● YOUR OBJECTIVE
Restate each of the lines given below, word for word.

● EXCERPTED DATA
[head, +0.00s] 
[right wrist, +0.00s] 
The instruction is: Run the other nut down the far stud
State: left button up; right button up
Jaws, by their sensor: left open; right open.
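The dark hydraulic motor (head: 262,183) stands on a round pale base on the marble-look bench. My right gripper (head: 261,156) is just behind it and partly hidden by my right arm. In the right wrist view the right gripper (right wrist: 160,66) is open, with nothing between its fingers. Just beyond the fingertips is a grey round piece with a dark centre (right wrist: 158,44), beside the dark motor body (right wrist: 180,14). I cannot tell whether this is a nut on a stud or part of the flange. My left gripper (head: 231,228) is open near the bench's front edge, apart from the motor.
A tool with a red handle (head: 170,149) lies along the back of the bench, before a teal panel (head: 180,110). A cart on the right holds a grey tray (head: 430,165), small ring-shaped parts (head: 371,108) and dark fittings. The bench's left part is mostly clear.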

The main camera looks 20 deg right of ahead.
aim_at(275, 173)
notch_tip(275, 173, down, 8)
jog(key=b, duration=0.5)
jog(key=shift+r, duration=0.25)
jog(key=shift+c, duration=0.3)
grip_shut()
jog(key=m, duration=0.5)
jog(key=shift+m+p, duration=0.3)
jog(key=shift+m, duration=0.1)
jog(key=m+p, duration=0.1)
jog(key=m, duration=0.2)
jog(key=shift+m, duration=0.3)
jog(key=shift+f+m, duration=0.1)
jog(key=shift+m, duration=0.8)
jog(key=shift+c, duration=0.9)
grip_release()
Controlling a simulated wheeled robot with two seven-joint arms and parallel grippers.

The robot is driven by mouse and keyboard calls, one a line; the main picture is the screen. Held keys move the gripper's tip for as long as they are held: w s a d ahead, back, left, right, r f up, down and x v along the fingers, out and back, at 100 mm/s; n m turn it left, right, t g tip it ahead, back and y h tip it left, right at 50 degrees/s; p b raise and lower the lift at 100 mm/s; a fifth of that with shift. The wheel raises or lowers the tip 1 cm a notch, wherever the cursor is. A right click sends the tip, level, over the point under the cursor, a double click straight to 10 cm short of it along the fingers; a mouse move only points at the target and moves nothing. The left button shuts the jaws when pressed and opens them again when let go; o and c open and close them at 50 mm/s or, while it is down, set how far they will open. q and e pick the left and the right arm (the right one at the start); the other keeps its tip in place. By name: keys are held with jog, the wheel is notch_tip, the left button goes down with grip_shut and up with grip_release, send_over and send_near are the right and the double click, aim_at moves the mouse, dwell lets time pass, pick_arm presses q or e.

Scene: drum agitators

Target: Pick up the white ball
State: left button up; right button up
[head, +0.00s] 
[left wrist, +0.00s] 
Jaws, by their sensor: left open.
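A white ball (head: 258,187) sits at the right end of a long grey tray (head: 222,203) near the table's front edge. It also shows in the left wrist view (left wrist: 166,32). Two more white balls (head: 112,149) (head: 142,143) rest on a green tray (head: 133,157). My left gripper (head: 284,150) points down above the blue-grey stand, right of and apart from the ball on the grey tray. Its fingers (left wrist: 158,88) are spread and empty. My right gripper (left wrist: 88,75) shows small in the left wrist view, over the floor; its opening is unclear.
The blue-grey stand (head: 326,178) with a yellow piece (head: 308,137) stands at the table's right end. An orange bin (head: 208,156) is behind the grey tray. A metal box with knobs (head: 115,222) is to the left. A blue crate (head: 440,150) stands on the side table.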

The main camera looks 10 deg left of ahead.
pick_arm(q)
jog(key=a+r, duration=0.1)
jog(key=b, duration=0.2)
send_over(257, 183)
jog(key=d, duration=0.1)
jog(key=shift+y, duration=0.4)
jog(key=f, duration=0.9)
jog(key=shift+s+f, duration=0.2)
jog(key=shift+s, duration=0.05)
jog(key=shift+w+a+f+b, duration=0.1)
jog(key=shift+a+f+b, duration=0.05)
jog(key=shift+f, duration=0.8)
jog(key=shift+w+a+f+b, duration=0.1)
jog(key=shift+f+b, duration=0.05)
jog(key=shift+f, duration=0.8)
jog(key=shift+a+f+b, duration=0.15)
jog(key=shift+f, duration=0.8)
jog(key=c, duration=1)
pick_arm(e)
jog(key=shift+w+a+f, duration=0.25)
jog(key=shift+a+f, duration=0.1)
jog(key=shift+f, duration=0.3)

● EXERCISE RESULT
[head, +0.00s] 
[right wrist, +0.00s] 
The instruction is: Run the other nut down the far stud
State: left button up; right button up
Jaws, by their sensor: left open; right open.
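The dark hydraulic motor (head: 262,183) stands on a round pale base on the marble-look bench. My right gripper (head: 261,156) is just behind it and partly hidden by my right arm. In the right wrist view the right gripper (right wrist: 160,66) is open, with nothing between its fingers. Just beyond the fingertips is a grey round piece with a dark centre (right wrist: 158,44), beside the dark motor body (right wrist: 180,14). I cannot tell whether this is a nut on a stud or part of the flange. My left gripper (head: 231,228) is open near the bench's front edge, apart from the motor.
A tool with a red handle (head: 170,149) lies along the back of the bench, before a teal panel (head: 180,110). A cart on the right holds a grey tray (head: 430,165), small ring-shaped parts (head: 371,108) and dark fittings. The bench's left part is mostly clear.

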The main camera looks 20 deg right of ahead.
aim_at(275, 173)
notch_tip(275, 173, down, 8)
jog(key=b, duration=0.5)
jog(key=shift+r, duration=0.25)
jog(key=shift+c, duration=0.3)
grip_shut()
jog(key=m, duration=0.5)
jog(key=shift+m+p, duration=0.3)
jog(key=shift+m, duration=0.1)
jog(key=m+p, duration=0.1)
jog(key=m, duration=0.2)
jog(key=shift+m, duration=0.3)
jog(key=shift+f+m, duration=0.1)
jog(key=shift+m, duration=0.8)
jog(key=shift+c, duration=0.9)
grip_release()
Controlling a simulated wheeled robot with two seven-joint arms and parallel grippers.

The robot is driven by mouse and keyboard calls, one a line; the main picture is the screen. Held keys move the gripper's tip for as long as they are held: w s a d ahead, back, left, right, r f up, down and x v along the fingers, out and back, at 100 mm/s; n m turn it left, right, t g tip it ahead, back and y h tip it left, right at 50 degrees/s; p b raise and lower the lift at 100 mm/s; a fifth of that with shift. The wheel raises or lowers the tip 1 cm a notch, wherever the cursor is. A right click sends the tip, level, over the point under the cursor, a double click straight to 10 cm short of it along the fingers; a mouse move only points at the target and moves nothing. The left button shuts the jaws when pressed and opens them again when let go; o and c open and close them at 50 mm/s or, while it is down, set how far they will open. q and e pick the left and the right arm (the right one at the start); the other keeps its tip in place. By name: keys are held with jog, the wheel is notch_tip, the left button goes down with grip_shut and up with grip_release, send_over and send_near are the right and the double click, aim_at moves the mouse, dwell lets time pass, pick_arm presses q or e.

Scene: drum agitators

Target: Pick up the white ball
State: left button up; right button up
[head, +0.00s] 
[left wrist, +0.00s] 
Jaws, by their sensor: left open.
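A white ball (head: 258,187) sits at the right end of a long grey tray (head: 222,203) near the table's front edge. It also shows in the left wrist view (left wrist: 166,32). Two more white balls (head: 112,149) (head: 142,143) rest on a green tray (head: 133,157). My left gripper (head: 284,150) points down above the blue-grey stand, right of and apart from the ball on the grey tray. Its fingers (left wrist: 158,88) are spread and empty. My right gripper (left wrist: 88,75) shows small in the left wrist view, over the floor; its opening is unclear.
The blue-grey stand (head: 326,178) with a yellow piece (head: 308,137) stands at the table's right end. An orange bin (head: 208,156) is behind the grey tray. A metal box with knobs (head: 115,222) is to the left. A blue crate (head: 440,150) stands on the side table.

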The main camera looks 10 deg left of ahead.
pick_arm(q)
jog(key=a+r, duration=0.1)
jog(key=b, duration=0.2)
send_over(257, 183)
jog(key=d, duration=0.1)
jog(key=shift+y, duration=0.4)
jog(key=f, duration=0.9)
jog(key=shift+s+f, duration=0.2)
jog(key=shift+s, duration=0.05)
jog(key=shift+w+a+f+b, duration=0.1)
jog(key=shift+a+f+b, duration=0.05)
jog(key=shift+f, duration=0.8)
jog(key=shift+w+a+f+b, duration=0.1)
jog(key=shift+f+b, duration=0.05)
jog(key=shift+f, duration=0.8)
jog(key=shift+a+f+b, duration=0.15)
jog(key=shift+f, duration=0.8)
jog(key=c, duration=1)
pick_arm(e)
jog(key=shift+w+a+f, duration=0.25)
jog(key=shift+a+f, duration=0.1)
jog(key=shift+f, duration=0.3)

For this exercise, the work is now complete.